There is an admission in this motion to dismiss, however, that the motion for a new trial was filed at the April term. Counsel for both parties appeared before the court at the June term and discussed the motion, and it not appearing that an application to strike it from the files was made, or that any objections were interposed as to the time of filing it, the presumption obtains that it was filed in apt time. As said in a former opinion of this court, the proceedings of the lower court must be presumed to have been regular in every respect, unless the contrary appears in the record. Martin v. Force, 3 Col. 199. See also, Battersby v. Abbott, 9 Cal. 565.

It remains to enquire whether a motion of this character, made in due time, pending and undecided at the term at which the findings were made, will have the effect to carry the case over to a subsequent term.

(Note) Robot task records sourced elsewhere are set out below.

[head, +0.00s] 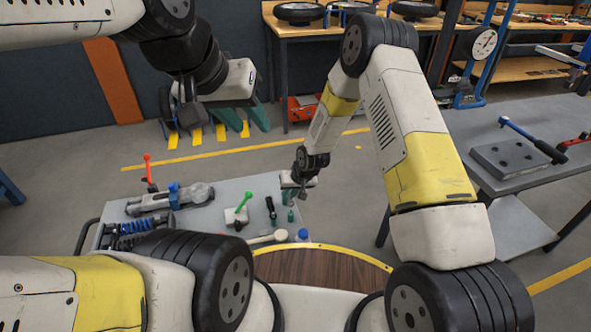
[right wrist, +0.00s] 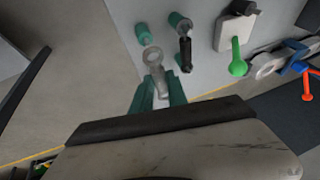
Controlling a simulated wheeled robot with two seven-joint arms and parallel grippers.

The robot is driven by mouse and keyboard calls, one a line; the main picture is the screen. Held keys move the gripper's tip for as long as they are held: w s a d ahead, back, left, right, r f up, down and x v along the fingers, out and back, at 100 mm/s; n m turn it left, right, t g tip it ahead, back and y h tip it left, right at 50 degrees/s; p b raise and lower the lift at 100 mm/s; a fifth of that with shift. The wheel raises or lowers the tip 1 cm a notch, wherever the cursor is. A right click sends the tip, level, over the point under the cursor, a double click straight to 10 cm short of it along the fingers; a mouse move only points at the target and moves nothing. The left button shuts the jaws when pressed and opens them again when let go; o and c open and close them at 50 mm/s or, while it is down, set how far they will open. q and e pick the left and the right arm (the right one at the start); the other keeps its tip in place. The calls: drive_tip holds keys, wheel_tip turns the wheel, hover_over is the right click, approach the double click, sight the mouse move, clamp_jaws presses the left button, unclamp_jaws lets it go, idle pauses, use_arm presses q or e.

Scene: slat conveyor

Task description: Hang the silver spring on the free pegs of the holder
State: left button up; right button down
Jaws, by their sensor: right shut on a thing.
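My right gripper (right wrist: 160,92), with teal fingers, is shut on the silver spring (right wrist: 153,58). The spring's round eye end points away from the fingers, and its lower part is hidden between them. In the head view my right gripper (head: 299,190) is over the right end of the grey bench. A bare teal peg (right wrist: 144,34) stands just beyond the spring's eye; I see a gap between them but cannot judge height. Beside it, a black spring (right wrist: 186,50) lies along other teal pegs of the holder. My left gripper (head: 248,120) is open and empty, well away beyond the bench.
The grey bench (head: 216,219) carries a block with a green lever (head: 243,203), a silver clamp-like part (head: 170,198), a blue coil part (head: 128,232) and a red lever (head: 148,172). A brown round tabletop (head: 325,270) is nearer me. Another workbench (head: 535,115) stands at right.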

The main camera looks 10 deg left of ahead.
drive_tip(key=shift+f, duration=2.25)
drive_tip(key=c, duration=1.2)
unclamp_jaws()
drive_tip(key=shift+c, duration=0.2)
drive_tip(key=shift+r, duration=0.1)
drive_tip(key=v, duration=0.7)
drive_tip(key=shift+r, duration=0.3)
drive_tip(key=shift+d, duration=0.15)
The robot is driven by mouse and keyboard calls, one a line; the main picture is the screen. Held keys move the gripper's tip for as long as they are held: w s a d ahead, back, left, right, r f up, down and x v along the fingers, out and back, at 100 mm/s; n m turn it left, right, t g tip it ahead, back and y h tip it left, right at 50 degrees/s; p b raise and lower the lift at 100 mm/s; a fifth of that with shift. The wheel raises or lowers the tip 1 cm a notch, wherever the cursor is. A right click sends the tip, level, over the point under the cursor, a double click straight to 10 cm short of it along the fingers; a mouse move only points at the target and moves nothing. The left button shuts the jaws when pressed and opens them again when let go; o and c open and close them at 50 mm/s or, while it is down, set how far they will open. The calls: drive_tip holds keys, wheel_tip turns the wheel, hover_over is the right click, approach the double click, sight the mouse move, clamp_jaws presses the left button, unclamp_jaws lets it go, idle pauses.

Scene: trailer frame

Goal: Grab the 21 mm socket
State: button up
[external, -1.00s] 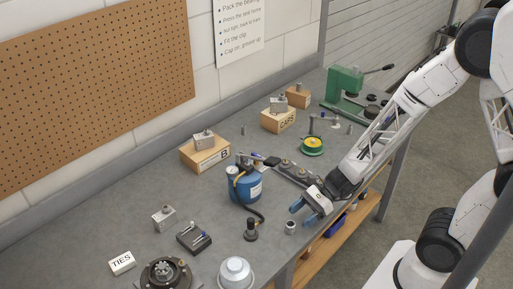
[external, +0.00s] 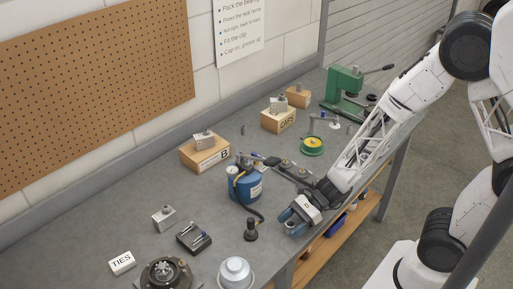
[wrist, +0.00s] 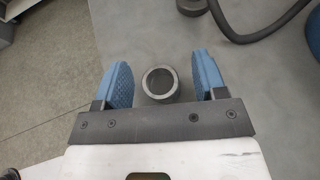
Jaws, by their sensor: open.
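The socket (wrist: 160,97), a short dark grey metal ring with an open top, stands on the bench between the two blue fingers of my gripper (wrist: 163,80) in the wrist view. A gap shows on each side of it, and neither finger appears to touch it. No size marking is legible. In the external view my gripper (external: 291,222) is low at the bench's front edge, with its fingers apart. The socket is mostly hidden there by the fingers.
A small black fitting (external: 251,232) with a dark hose stands just left of my gripper, and a blue canister (external: 245,187) is behind it. A silver domed part (external: 235,272) sits nearer the front. The bench edge (wrist: 100,60) is close on the left in the wrist view.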

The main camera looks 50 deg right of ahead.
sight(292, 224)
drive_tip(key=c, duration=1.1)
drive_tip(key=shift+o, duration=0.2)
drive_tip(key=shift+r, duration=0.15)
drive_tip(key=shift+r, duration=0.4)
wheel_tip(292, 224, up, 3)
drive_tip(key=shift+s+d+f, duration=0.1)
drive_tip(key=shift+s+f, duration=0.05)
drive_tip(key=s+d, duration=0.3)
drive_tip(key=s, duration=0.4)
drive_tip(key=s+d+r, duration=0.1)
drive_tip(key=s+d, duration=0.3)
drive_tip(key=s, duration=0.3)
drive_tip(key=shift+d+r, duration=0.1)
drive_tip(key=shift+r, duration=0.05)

Upon this point, counsel for plaintiff in error cite us to Wade on the Law of Notice, p. 511, Sec. 1202.

This section lays down the rule, that if due notice of the motion is given, and followed up by a proper statement of what the motion will contain, made in due time, the moving for a new trial will continue the jurisdiction beyond the term; but if the notice and motion are not in statutory time, the court loses jurisdiction of the cause at the end of the term.

In view of the presumption which obtains in favor of the regularity of the proceedings of the court below, this authority is favorable to the jurisdiction in the case at bar.

The same rule was adopted...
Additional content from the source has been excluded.